El Bağdadi 1971 yılında Bağdat İslam Üniversitesinde çalışırken, inanılır gibi değil ama “İslam’da reformdan” söz ediyordu. “Hoş görülü, kadınlara saygılı biriydi...” onu üniversite günlerinden tanıyanlara göre. Ama ne olduysa ABD’nin Irak’ı işgalinden sonra oldu ve İbrahim 2003 yılında Amerikan ordusunun bir türlü güvenliği sağlayamadığı Felluce’de ortaya çıktı. Dağılan Irak ordususnun eski komutanlarıyla ilişki kurdu, beş on kişilik bir çeteyle ABD hedeflerine saldırdı ama yakalandı hapse atıldı. Amerikalılar El Bağdadi’deki “gizli cevheri” keşfedememiş olacaklar ki, bir süre sonra serbest kaldı. Neden bu kadar az hapis yattı? Nasıl 2004 yılında kurulan Tevhid ve Cihat Örgütünün reislerinden biri oluverdi? Örgüte değeri 1.5 milyon dolar olarak hesaplanan silahları nasıl sağladı? Bu sorulara henüz ABD’den bir yanıt gelmedi! “Tevhid, El Bağdadi’nin hedefleri için yeterli olmadığından” (El Arabiya TV) Bin Ladin ‘in kurduğu Mezopotamya El Kaide’ye (MEK) katıldı. İlginçtir El Kaide’nin tohumlarını CIA, Sovyetlerin Afganistan işgali sırasında atmıştı. İşgalci Sovyet Ordusuyla savaşacak sonra da dağılacaktı. Ama Afganistan dağlarındaki bu hesap çerşıya hiç mi hiç uymadı! MEK 2006’da adını “Irak İslam Devleti” olarak değiştirdi. Örgütün başına geçenler ABD ordusunca peş peşe öldürülünce Ebu Bekir El Bağdadi tahta kuruldu.
Bağdadi Irak hapishanelerinden salınan militanları kendi yanına çekmeyi başardı. Irak ordusuna yönelttiği saldırılar, örgütün radikal savaşcılar tarafından benimsenmesine yol açtı; deyim yerindeyse ipini koparan örgüte katıldı. Derken 4.10.2011’de ABD örgütü terör listesine aldı; El Bagdadi’nin başına da 10 milyon dolar ödül koydu.
Batılıların genellikle IŞID yada ISIL dediği örgüte neden Türkiye ve Fransa DEAS-DAESH der? Örgütün Arapçası, “ad Dawlah al-Islamiyah fil-’Iraq wa ash-Sham”ın ilk harflerini birleştirdiğinizde DEAŞ çıkıyor. Cumhurbaşkanı Erdoğan “Bunlar bir devlet değil terörist çetedir...terör örgütünden söz ederken İslam kelimesininin kısaltılmış halinini bile ağzına almak..” istememektedir; çok da haklıdır: “Anlamı barış olan din teröre izin vermez. Çünkü DEAŞ bir terör örgütüdür!”

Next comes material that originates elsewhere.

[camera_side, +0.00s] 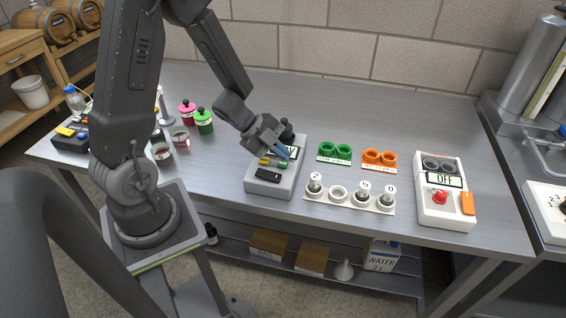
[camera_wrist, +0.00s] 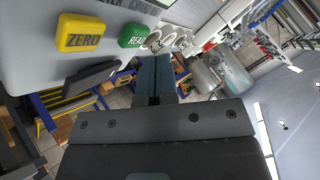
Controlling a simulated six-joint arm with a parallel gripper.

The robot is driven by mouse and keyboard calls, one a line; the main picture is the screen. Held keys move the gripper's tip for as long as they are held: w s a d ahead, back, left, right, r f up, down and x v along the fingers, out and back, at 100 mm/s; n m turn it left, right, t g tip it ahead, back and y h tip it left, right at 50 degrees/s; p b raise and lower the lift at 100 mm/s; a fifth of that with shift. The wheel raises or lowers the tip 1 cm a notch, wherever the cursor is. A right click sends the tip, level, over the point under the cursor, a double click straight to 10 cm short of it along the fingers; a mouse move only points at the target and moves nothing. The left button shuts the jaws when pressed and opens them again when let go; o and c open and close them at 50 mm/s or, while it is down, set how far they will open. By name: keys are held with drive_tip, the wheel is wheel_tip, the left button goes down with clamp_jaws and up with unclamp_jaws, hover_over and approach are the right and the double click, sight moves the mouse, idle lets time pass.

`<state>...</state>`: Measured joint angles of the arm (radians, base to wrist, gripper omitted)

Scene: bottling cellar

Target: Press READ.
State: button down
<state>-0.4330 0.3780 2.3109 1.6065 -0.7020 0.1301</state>
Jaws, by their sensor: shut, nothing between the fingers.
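The grey instrument box (camera_side: 250,184) stands on the steel bench. In the wrist view its green READ button (camera_wrist: 133,36) sits to the right of the yellow ZERO button (camera_wrist: 80,34). My gripper (camera_side: 287,153) is over the box with its blue fingers shut and empty. In the wrist view my gripper (camera_wrist: 154,60) has its fingertips just below and right of the READ button; I cannot tell whether they touch the box. In the side view the buttons are small, and the fingers partly cover the box's display.
A white unit reading OFF (camera_side: 430,209) stands further right. Pink (camera_side: 187,112) and green (camera_side: 204,122) jars are to the left. Bare bench lies behind.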

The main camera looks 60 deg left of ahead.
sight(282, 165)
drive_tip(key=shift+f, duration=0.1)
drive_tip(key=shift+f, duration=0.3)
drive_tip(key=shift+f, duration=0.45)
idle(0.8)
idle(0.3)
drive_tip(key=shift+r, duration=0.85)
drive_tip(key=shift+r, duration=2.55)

DEAŞ ve eğer hala öne sürüldüğü gibi yaşıyorsa El Bagdadi’nin amacı bugünkü Irak,Suriye,Lübnan,Ürdün,Filistin topraklarında bir şeriat devleti kurmak. Tabi bu topraklara nedense İsrail dahil değil! İsrail’in yanına yaklaşmıyor, İsrail’in yurt dışı kurum ve kuruluşlarından da uzak duruyor.
Örgüt, El Kaide gibi selefiliği benimsemiş olsa da savaş yöntemleri farklı. El Kaide gerilla ve suikasta dayalı savaş yürütürken DEAŞ alan egemenliği için dövüşüyor. Petrol kuyularını ele geçirmeye öencelik veriyor, böylece de maddi güç elde ediyor. El Bagdadi’nin ordusunda Amerikalı, Avrupalı bir çok gönüllü var. Örgüt karşıtlarını ele geçirdi mi en acımasız yöntemlerle öldürüyor ; bu acımasızlığı da en önemli silahı.

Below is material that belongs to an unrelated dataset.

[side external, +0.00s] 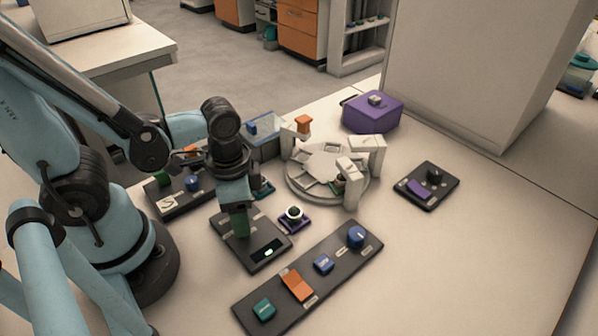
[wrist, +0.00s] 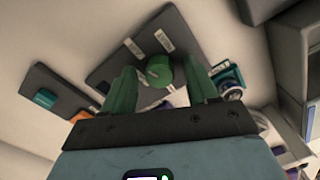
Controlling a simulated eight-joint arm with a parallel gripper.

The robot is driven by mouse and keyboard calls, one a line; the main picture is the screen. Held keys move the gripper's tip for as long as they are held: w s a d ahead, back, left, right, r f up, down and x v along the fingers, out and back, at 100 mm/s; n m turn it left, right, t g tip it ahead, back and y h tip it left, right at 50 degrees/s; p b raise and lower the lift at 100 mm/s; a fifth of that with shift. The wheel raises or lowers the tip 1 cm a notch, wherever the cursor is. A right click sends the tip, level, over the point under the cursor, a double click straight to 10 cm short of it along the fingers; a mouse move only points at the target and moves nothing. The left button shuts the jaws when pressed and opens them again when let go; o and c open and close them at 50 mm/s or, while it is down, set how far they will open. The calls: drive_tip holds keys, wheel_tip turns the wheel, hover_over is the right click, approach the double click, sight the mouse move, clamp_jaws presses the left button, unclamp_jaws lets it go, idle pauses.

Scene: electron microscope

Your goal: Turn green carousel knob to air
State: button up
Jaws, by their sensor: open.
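The green knob (wrist: 160,70) sits on a dark panel (wrist: 115,62) with white labels, in the wrist view. My gripper (wrist: 160,85) has green fingers, one on each side of the knob, with visible gaps. It is open and holds nothing. In the side view my gripper (side external: 238,222) points down over the same dark panel (side external: 252,250), and its fingers hide the knob there. The white carousel (side external: 320,175) stands behind it to the right.
A long dark panel (side external: 322,295) with teal, orange and blue controls lies in front. A small round part on a purple base (side external: 293,224) is close to the right of my gripper. A purple box (side external: 373,114) stands at the back.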

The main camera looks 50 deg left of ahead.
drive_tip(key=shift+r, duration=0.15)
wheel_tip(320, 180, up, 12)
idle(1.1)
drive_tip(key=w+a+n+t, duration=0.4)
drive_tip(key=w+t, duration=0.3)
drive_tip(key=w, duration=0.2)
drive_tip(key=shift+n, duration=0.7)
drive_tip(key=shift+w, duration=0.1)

Bu gün, Dış İşleri Bakanı Çavuşoğlu’nun da belirttiği gibi, DEAŞ’la mücadele için kapsamlı bir strateji belirlenmemiştir. Havadan bombalamakla bırakın örgütü yok etmeyi durdurmak bile mümkün olmamıştır. Rusya’nın devreye girmesi DEAŞ için sonun başlangıcı olabilir. Batınınsa Paris katliamı sonra aklını başına toplayıp bu çok tehlikeli örgütü yok etmek için bir araya gelerek çalışıp çalışmayacağını göreceğiz...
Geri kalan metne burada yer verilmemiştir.